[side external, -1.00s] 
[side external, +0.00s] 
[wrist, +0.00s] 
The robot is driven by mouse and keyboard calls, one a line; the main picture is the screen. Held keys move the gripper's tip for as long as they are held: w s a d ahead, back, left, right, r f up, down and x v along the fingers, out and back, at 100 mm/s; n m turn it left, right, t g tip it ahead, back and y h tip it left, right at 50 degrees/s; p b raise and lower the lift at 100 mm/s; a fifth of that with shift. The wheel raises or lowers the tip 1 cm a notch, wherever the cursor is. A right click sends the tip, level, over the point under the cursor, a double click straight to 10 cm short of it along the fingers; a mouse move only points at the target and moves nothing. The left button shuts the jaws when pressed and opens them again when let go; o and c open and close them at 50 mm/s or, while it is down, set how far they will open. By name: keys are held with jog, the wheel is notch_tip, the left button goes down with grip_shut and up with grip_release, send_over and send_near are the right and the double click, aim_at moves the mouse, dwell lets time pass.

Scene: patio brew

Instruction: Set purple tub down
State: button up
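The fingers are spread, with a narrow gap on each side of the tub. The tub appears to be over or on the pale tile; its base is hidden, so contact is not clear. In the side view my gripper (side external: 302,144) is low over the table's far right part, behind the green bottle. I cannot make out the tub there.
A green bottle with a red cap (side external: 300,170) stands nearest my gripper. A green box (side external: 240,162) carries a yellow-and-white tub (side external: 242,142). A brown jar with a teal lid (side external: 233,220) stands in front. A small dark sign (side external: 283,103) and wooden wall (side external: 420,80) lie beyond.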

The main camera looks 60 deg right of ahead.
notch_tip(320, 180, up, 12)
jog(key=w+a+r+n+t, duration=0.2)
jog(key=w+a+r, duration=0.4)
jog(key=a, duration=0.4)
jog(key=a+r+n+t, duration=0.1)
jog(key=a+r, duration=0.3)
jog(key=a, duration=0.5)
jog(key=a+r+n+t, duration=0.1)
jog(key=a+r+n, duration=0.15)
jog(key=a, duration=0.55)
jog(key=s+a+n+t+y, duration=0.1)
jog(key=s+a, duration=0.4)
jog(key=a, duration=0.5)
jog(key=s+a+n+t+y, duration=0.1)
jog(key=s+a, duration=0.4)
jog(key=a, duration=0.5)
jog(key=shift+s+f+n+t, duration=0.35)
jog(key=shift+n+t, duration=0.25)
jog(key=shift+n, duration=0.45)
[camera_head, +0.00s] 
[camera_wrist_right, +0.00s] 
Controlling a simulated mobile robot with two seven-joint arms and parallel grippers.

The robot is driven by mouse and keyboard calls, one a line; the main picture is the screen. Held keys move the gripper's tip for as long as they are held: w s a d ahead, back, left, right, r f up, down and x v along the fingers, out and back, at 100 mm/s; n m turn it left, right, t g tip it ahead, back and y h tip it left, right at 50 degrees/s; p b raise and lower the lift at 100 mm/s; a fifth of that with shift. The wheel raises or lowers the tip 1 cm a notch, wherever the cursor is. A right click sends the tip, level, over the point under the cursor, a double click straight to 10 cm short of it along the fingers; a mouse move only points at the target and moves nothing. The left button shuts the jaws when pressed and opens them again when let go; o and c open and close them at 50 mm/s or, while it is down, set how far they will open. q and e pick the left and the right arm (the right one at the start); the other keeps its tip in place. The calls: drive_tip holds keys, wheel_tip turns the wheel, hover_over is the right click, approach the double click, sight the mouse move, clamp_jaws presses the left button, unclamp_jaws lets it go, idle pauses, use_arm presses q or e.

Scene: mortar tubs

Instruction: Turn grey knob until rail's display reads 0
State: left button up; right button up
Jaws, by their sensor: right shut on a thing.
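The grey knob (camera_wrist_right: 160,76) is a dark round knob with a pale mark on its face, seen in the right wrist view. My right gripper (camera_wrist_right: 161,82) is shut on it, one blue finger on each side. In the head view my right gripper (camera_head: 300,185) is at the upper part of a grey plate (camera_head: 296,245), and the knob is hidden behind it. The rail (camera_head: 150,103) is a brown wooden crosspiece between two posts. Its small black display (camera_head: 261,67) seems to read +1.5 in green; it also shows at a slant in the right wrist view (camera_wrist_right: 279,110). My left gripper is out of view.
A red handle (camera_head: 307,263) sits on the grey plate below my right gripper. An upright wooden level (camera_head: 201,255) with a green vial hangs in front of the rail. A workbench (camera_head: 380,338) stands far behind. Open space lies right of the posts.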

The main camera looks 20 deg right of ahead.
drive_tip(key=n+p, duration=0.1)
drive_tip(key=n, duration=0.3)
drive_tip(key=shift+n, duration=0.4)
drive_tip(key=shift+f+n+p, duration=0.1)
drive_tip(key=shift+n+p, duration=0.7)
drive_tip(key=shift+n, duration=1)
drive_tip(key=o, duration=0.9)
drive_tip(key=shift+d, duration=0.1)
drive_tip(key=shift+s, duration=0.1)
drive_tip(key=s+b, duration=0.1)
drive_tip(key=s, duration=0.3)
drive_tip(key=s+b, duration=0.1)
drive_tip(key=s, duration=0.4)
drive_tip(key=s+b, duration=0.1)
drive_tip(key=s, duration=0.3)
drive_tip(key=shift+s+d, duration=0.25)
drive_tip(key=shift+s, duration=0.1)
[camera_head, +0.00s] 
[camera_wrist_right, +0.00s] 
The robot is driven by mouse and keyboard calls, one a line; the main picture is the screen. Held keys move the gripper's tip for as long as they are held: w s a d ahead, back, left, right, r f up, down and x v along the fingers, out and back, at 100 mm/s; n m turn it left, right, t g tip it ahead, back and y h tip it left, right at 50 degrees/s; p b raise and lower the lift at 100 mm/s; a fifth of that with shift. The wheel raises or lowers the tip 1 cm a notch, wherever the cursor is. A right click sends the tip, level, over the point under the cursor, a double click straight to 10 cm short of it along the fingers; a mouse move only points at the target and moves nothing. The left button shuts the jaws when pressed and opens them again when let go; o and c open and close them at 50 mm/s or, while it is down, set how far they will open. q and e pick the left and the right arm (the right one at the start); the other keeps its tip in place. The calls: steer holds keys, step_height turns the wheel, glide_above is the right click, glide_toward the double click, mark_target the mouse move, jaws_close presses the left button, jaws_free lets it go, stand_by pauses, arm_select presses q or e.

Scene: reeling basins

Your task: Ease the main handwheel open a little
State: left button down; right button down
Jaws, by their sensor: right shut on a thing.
■ ■ ■ ■ ■ ■ ■
Task description >>
Track down every line with the word "Scene" and copy it.

Output for this task >>
Scene: patio brew
Scene: mortar tubs
Scene: reeling basins

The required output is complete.